Dissertation – Bac français 1ère
Nous vous proposons aujourd’hui, un nouveau sujet de dissertation pour vous entraîner avant l’épreuve anticipée de français au baccalauréat. N’oubliez, si ce n’est déjà fait de consulter le premier sujet de dissertation que nous vous avons proposé.
Ce sujet de dissertation proposé en classe de première vise à mettre en situation l’élève qui se retrouve face à ses compétences en matière de méthodologie et de connaissances de la littérature française principalement. Ce corrigé sans en exclure d’autres possibles s’avère utile pour se préparer au bac : s’entraîner à l’épreuve de dissertation, consolider ses références littéraires ou encore améliorer son niveau de langue. Dans tous les cas, il est conseillé de faire régulièrement des exercices pratiques jusqu’à l’avant-veille des écrits du bac pour tester ses capacités.

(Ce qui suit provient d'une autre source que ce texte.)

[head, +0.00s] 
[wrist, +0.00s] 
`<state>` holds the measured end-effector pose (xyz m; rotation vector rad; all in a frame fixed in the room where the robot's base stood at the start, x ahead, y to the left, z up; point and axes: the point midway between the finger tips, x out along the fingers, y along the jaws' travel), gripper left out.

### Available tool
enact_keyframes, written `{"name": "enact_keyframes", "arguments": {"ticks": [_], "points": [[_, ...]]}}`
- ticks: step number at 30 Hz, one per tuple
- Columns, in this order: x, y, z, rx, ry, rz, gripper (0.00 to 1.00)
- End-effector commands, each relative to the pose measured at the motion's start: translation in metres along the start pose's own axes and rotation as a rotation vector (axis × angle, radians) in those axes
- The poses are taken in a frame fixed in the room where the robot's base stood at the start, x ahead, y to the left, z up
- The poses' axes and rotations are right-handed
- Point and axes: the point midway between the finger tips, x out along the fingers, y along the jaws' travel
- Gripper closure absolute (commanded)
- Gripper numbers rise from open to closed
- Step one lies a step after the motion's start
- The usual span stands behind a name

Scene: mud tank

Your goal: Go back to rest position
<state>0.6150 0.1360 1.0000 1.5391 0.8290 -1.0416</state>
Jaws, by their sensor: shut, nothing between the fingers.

Sujet : « Est-il plus efficace de défendre une cause ou de dénoncer une injustice à travers une fiction ou à travers une argumentation ? »
Les termes du sujet nous invitent à réfléchir sur deux modes d’écriture – l’argumentation et la fiction – pour savoir si l’un des deux est susceptible de l’emporter en termes d’efficacité dans la défense d’une cause ou la dénonciation d’une injustice : » Est-il plus efficace de défendre une cause ou de dénoncer une injustice à travers une fiction ou à travers une argumentation? ». L’argumentation ou discours est une forme d’éloquence soumise à des règles qui remontent à l’Antiquité. Elle a pour objectif de convaincre et de persuader le lecteur ou l’auditeur. A titre d’exemple, le discours judiciaire vise à dénoncer ou défendre quelqu’un ou une cause. Les œuvres en revanche portant mention de roman ou poème relèvent pour leur part de la fiction. L’auteur s’ingénie à transformer une réalité « extratextuelle » (un fait divers par exemple) en réalité « textuelle ». Il s’agira donc en premier lieu de montrer en quoi l’argumentation peut se révéler particulièrement efficace notamment par la stratégie rigoureuse d’un raisonnement et l’efficacité des émotions. En second lieu, nous verrons que les œuvres fictives ne manquent cependant pas de ressources en la matière juste avant d’aborder des textes qui conjuguent à la fois argumentation et fiction tels que le conte philosophique par exemple ou l’apologue.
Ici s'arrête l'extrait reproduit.